Whisk 1/2 cup of yogurt into the milk.

Poor mixture into a heated glass bowl (I just warmed a Pampered Chef quart-sized glass measuring cup in the microwave) and cover with a lid, alumnium foil or plastic wrap.

Wrap bowl in a blanket or two and place in a warm area, in my case that was right next to the radiator in Mr. S's room. I also placed a microwavable heating pad under the bowl and as an added measure a ladybug PillowPet on top.

Let sit for at lest 6 hours, and then carefully check to see if you have yogurt. If not, let rest for another 6 hours. The longer you let the mixture rest at 100 degrees the thicker and tangier it becomes.

I let my yogurt go for about 7 hours, and ended up with a softer yogurt than I normally like. However, it is the tastiest yogurt ever! Super tangy (like I like it) and creamy. I mixed in some blueberries and maple syrup and it tasted so yummy on top of my oatmeal this morning.

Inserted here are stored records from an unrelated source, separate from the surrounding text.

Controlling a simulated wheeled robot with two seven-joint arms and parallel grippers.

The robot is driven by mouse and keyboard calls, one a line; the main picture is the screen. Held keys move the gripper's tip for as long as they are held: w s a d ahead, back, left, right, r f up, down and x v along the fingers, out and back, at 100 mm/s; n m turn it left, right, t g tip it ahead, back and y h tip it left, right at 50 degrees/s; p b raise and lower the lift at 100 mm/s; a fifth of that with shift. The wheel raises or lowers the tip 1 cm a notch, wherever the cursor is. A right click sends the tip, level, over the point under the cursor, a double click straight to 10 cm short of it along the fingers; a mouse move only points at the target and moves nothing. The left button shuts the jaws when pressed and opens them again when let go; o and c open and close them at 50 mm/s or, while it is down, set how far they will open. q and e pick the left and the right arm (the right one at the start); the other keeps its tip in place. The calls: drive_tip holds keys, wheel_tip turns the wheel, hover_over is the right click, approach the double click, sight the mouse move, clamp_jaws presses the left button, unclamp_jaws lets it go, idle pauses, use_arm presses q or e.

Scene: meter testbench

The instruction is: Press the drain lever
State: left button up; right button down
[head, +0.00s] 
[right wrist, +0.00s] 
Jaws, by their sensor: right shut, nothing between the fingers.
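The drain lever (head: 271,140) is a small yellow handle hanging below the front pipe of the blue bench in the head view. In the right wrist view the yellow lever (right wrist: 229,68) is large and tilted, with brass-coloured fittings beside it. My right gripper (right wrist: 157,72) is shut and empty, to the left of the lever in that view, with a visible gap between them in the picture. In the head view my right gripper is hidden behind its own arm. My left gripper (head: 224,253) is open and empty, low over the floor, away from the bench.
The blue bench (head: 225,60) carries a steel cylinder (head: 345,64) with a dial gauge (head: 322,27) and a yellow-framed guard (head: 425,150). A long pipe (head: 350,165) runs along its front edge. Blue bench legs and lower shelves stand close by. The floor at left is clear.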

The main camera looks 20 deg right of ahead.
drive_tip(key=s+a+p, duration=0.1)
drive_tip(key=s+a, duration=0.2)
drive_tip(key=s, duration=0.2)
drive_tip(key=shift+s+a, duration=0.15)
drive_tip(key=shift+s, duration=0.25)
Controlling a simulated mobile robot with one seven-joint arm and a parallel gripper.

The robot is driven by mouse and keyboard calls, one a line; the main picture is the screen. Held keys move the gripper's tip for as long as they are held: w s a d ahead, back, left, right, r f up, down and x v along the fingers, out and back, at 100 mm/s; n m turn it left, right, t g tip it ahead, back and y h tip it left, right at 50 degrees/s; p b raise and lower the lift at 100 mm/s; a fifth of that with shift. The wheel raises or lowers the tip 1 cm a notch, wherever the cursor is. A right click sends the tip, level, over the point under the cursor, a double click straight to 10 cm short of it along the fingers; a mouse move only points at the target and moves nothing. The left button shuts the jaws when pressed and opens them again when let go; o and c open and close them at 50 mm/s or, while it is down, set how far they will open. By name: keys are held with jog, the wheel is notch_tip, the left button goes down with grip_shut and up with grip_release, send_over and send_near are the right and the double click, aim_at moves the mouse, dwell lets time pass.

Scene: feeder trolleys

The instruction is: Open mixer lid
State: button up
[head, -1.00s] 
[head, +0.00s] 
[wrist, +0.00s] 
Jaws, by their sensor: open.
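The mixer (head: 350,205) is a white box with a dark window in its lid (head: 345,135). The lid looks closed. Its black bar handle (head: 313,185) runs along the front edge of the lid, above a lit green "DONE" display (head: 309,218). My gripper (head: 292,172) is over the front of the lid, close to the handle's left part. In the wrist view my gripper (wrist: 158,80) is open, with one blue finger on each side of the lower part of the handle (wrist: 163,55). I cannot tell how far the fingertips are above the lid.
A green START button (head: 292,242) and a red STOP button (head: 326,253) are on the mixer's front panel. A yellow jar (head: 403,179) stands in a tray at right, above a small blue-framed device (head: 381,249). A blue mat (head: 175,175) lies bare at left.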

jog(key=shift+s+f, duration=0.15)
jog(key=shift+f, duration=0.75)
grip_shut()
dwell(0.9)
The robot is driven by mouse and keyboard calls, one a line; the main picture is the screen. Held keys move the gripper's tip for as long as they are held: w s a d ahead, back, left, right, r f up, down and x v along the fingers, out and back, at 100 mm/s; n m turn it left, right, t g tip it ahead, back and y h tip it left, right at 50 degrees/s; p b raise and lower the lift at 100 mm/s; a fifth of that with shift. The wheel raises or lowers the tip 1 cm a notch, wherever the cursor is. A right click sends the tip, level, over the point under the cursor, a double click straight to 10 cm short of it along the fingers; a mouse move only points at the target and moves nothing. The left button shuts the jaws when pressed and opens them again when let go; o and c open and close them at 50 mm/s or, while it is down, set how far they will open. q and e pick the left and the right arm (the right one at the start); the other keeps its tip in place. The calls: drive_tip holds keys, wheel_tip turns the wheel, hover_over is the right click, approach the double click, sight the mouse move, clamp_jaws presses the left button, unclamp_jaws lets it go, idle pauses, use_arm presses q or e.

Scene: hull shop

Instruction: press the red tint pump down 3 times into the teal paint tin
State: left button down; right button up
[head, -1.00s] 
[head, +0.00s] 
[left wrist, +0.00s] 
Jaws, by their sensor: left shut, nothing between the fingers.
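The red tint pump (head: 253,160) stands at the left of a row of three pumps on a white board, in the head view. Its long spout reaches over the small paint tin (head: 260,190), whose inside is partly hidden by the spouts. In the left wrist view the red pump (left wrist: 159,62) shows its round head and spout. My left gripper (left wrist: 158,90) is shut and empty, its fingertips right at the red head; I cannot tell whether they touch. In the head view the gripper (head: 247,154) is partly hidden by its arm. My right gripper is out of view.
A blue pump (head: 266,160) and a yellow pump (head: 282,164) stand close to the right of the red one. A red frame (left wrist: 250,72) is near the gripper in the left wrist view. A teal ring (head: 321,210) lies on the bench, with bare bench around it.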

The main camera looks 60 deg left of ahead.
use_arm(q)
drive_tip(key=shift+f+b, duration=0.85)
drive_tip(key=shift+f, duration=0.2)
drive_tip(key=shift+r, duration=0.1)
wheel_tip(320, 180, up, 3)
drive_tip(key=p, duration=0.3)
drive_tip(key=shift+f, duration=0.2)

Here's a link list of great yogurt tutorials if you're interested in trying your hand:

* Make Your Own Yogurt
* Yogurt Making Illustrated
* Sustainable Attainable's Yogurt Tutorial


house full of jays said...

This is the perfect time for me to see this post! I've been saying I'm going to make yogurt for ages now but I keep wimping out. I have a yogurt maker that a friend found for $4 at a thrift store but I'm sort of afraid to trust it will work. Great to hear how you tackled it!

Lydia said...

I have a friend who found a yogurt maker in a thrift store years ago, and he's been using it ever since. It'd be fun to try. But it's also coming up with creative ways to keep it warm. Good luck! You will love it.

Moses said...

It is amazing on how much fun making yogurt can be, how healthy it is and how much money you can save. It is always an added benefit knowing what is going to your food for yourself and your children.